According to Cointelegraph, Offchain Labs co-founder Ed Felten has praised the recently released Arbitrum Stylus, a tool for Arbitrum developers that could bring more devs to Ethereum Virtual Machines (EVM) and improve its code. Launched on a testnet on August 31, Stylus allows developers to use languages such as Rust, C, and C++ to build Arbitrum apps, enabling non-Web3 native devs to use familiar languages and development tools.
Felten believes Stylus will onboard more developers to build EVMs with more mature tools, citing the larger number of devs that program in Rust over Solidity, the programming language for building Ethereum smart contracts. He also noted that Stylus is 10 to 15 times faster for typical computations than EVM and supports legacy languages, which have a significant amount of existing, battle-tested, and audited code.

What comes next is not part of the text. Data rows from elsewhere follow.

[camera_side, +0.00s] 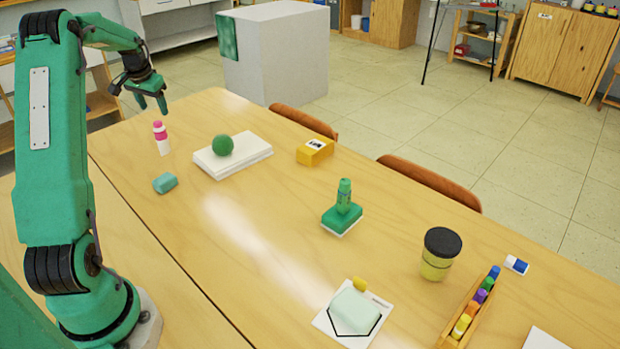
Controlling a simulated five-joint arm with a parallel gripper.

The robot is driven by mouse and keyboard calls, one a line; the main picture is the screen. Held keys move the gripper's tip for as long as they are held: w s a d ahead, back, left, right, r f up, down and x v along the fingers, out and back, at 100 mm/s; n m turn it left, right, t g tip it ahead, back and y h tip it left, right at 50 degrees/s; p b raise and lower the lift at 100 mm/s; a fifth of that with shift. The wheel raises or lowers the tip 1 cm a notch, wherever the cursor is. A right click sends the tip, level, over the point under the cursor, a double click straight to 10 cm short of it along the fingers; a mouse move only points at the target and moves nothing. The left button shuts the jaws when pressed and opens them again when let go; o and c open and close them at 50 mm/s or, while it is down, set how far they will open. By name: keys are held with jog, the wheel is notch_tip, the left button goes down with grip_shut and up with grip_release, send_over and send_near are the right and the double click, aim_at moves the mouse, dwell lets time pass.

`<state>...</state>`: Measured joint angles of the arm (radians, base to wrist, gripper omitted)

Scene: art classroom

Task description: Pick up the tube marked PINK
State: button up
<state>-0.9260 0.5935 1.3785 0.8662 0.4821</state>
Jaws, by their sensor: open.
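A tube with a pink cap and white body (161,139) stands upright on the table at the left, beside a white pad. A lettered mark on it is too small to read. My gripper (151,103) is open and empty, above the tube in the picture, its fingers pointing down. It appears apart from the tube. A green tube (343,196) stands on a green block (341,219) near the middle of the table.
A white pad (240,163) bears a green ball (222,145). Chairs (430,182) line the far edge.

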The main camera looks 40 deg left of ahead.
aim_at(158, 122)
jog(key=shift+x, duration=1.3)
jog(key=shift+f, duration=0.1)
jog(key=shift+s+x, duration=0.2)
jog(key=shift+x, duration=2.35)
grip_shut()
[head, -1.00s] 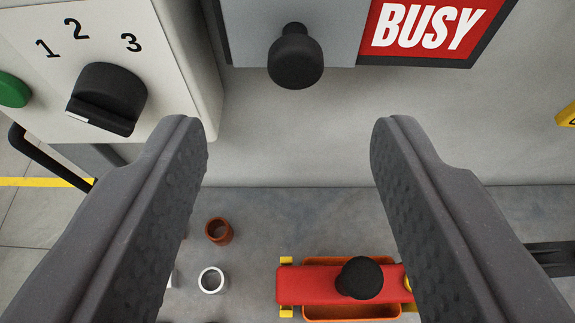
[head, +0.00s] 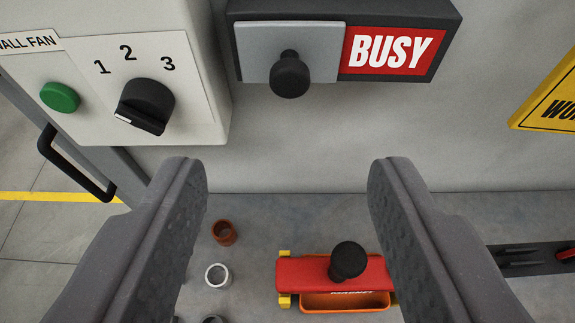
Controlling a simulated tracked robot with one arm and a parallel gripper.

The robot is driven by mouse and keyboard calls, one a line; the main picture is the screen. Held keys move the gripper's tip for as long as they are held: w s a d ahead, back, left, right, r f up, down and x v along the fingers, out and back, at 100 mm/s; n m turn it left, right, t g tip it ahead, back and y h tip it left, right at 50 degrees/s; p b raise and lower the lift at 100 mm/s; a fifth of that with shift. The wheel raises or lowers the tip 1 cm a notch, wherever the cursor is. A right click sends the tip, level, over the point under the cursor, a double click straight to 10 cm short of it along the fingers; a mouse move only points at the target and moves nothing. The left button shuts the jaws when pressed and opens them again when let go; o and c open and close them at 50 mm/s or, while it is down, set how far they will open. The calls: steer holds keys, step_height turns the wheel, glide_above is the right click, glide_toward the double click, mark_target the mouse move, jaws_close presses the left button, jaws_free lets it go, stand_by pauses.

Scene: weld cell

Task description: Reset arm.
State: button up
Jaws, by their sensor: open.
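My gripper (head: 287,215) is open and empty, its two grey fingers wide apart in the lower half of the view. Nothing is between the fingertips but the grey wall and bench seen beyond them. The fingers touch nothing that I can see. The rest of my arm is out of view.
A sliding sign reading BUSY (head: 390,50) with a black knob (head: 290,76) is on the wall. A control box (head: 190,90) with dial (head: 145,105) and green button (head: 60,97) is at left. Below are a red-lidded orange box (head: 300,275), a brown ring (head: 224,232) and a white ring (head: 217,275).

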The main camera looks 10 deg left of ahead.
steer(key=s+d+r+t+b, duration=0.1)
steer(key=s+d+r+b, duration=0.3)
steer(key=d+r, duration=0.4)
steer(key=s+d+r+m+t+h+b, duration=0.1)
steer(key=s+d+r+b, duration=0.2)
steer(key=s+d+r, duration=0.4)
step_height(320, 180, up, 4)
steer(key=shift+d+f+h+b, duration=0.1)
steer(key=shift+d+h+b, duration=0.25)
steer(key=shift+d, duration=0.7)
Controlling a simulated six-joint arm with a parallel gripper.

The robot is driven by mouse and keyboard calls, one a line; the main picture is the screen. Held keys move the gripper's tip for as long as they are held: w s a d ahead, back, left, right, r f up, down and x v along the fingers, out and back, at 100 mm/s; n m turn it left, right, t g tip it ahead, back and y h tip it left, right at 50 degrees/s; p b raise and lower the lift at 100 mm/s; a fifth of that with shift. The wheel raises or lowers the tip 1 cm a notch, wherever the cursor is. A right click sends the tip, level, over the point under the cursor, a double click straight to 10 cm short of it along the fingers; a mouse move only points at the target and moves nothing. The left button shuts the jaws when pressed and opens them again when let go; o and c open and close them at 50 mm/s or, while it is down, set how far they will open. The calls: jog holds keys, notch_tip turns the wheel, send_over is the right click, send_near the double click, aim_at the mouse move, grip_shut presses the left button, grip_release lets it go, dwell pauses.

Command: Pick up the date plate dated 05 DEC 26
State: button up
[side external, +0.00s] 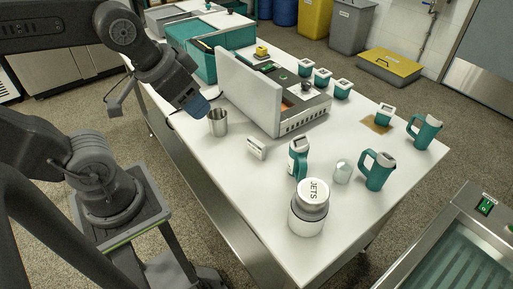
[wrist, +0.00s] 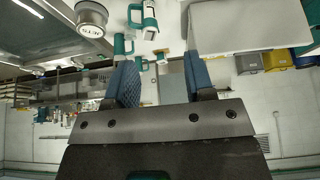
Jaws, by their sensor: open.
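A small white plate-like piece (side external: 257,148) stands on the white table, in front of the open machine; its marking is too small to read. Several teal holders with white tops, one of them (side external: 306,67), stand beyond the machine, and their markings are unreadable too. I cannot tell which piece, if any, bears 05 DEC 26. My gripper (side external: 197,106) is above the left edge of the table, near a steel cup (side external: 218,122) and left of the white piece. In the wrist view my gripper (wrist: 162,82) has its two blue fingers wide apart with nothing between them.
The machine (side external: 290,100) with its raised white lid (side external: 248,88) stands mid-table. A JETS jar (side external: 309,208), a glass (side external: 343,171) and teal mugs (side external: 378,170) (side external: 424,131) occupy the right part. A teal crate (side external: 198,60) is behind.

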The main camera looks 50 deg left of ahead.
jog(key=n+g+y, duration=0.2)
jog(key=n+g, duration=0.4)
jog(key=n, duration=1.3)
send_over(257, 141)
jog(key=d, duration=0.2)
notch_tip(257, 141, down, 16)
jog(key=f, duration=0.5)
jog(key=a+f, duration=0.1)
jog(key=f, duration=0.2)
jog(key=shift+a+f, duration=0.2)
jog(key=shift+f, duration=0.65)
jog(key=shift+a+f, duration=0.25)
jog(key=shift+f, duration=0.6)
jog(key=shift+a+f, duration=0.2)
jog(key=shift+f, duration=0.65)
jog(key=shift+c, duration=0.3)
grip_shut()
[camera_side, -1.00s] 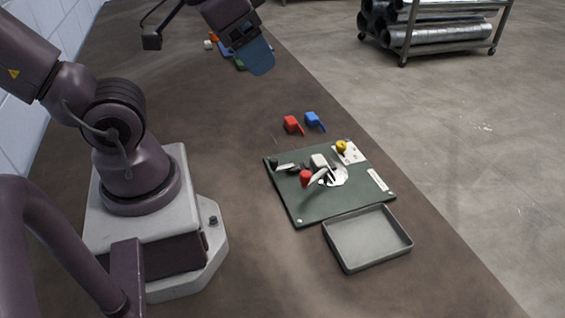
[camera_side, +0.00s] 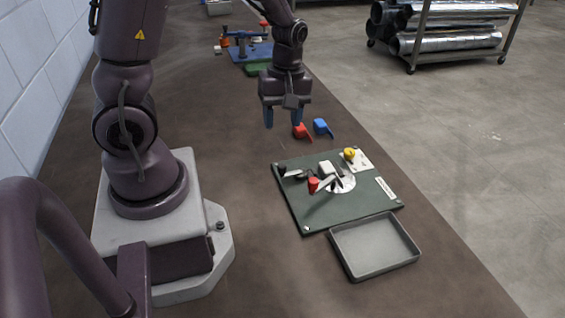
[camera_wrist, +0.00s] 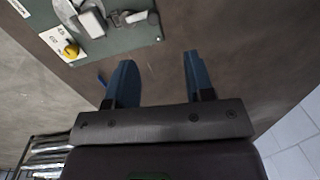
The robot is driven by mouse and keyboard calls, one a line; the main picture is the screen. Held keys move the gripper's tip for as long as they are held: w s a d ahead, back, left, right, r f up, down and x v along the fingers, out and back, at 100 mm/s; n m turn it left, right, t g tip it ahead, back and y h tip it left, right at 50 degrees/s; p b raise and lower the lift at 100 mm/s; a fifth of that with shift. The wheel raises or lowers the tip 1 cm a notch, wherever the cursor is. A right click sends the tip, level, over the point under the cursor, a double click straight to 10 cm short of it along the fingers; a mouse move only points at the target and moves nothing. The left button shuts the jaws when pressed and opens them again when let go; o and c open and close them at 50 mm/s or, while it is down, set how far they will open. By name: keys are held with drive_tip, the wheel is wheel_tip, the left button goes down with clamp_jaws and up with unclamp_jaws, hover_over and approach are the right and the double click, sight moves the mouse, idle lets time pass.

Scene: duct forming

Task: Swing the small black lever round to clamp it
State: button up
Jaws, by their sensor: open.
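The dark green board (camera_side: 325,213) lies on the bench and carries the clamp parts. A small black lever (camera_side: 282,169) with a pale metal arm sits near its back left corner; it also shows in the wrist view (camera_wrist: 153,18). A red knob (camera_side: 313,185) on a pale arm stands beside a whitish block (camera_side: 326,168) and a round metal disc (camera_side: 343,184). My gripper (camera_side: 283,119) points down above the bench, behind the board and apart from the lever. Its two blue fingers are spread and empty in the wrist view (camera_wrist: 161,78).
A red piece (camera_side: 302,131) and a blue piece (camera_side: 322,127) lie behind the board, close to my gripper. A yellow knob (camera_side: 349,154) sits on a white plate at the board's right. An empty grey tray (camera_side: 375,246) stands in front. A blue fixture (camera_side: 250,52) is farther back.

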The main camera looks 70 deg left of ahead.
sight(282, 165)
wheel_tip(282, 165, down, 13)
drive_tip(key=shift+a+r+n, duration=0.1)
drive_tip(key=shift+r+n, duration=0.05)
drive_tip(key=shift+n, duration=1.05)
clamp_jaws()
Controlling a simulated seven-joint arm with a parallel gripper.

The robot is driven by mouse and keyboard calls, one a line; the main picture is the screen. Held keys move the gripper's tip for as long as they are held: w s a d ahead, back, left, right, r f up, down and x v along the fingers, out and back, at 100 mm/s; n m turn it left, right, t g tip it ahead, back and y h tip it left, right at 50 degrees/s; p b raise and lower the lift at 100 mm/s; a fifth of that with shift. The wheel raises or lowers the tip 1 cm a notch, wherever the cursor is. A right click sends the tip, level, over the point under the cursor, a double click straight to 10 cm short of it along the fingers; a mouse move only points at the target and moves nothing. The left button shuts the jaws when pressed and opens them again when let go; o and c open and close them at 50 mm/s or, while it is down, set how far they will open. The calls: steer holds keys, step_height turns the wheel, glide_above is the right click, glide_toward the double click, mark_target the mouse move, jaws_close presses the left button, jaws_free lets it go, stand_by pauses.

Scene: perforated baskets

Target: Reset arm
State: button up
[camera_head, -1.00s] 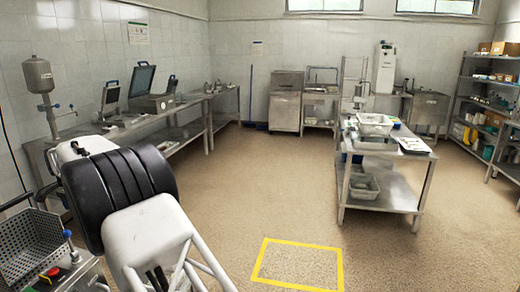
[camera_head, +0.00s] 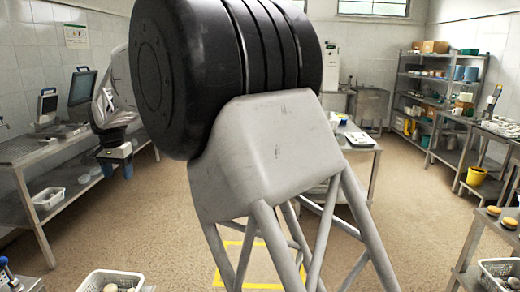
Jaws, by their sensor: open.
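My arm fills the middle of the head view, with a large black joint and a grey link on struts. My gripper (camera_head: 117,170) hangs at the left, beyond the big joint, pointing down in front of the left bench. It looks small and nothing shows between its fingers. A white perforated basket (camera_head: 112,282) with round items in it is cut off by the bottom edge at the left. Another white basket (camera_head: 500,275) stands at the lower right.
A steel bench (camera_head: 40,148) with devices runs along the left wall, with a white basket (camera_head: 48,198) on its lower shelf. Shelves (camera_head: 432,95) and a yellow bucket (camera_head: 477,176) stand at the right. A yellow floor outline (camera_head: 228,285) is partly hidden by my arm.

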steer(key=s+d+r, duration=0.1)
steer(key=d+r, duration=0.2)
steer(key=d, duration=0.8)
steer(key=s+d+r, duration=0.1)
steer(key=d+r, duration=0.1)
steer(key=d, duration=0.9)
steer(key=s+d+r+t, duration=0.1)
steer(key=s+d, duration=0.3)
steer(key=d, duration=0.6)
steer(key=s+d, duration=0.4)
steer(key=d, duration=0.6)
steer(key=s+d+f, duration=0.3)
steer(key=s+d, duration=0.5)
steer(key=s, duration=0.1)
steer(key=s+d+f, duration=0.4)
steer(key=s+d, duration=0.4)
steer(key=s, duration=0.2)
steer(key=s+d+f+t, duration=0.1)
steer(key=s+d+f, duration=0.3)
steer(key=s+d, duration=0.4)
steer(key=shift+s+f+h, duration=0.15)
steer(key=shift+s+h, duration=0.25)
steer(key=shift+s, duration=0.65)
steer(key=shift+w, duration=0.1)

The gas cost for Stylus is also 10 to 15 times lower, allowing for more complex transactions and the possibility of iPhone-compatible cryptography. This could potentially lead to the integration of a crypto wallet on an iPhone, enabling the use of Apple's FaceID for wallet transactions. Lower gas fees could also result in higher levels of realism in blockchain-based games and on-chain evaluation of machine learning models against live application data. Felten believes that Stylus could help projects ship faster by allowing for mature programming languages, better protection against bugs, and improved performance.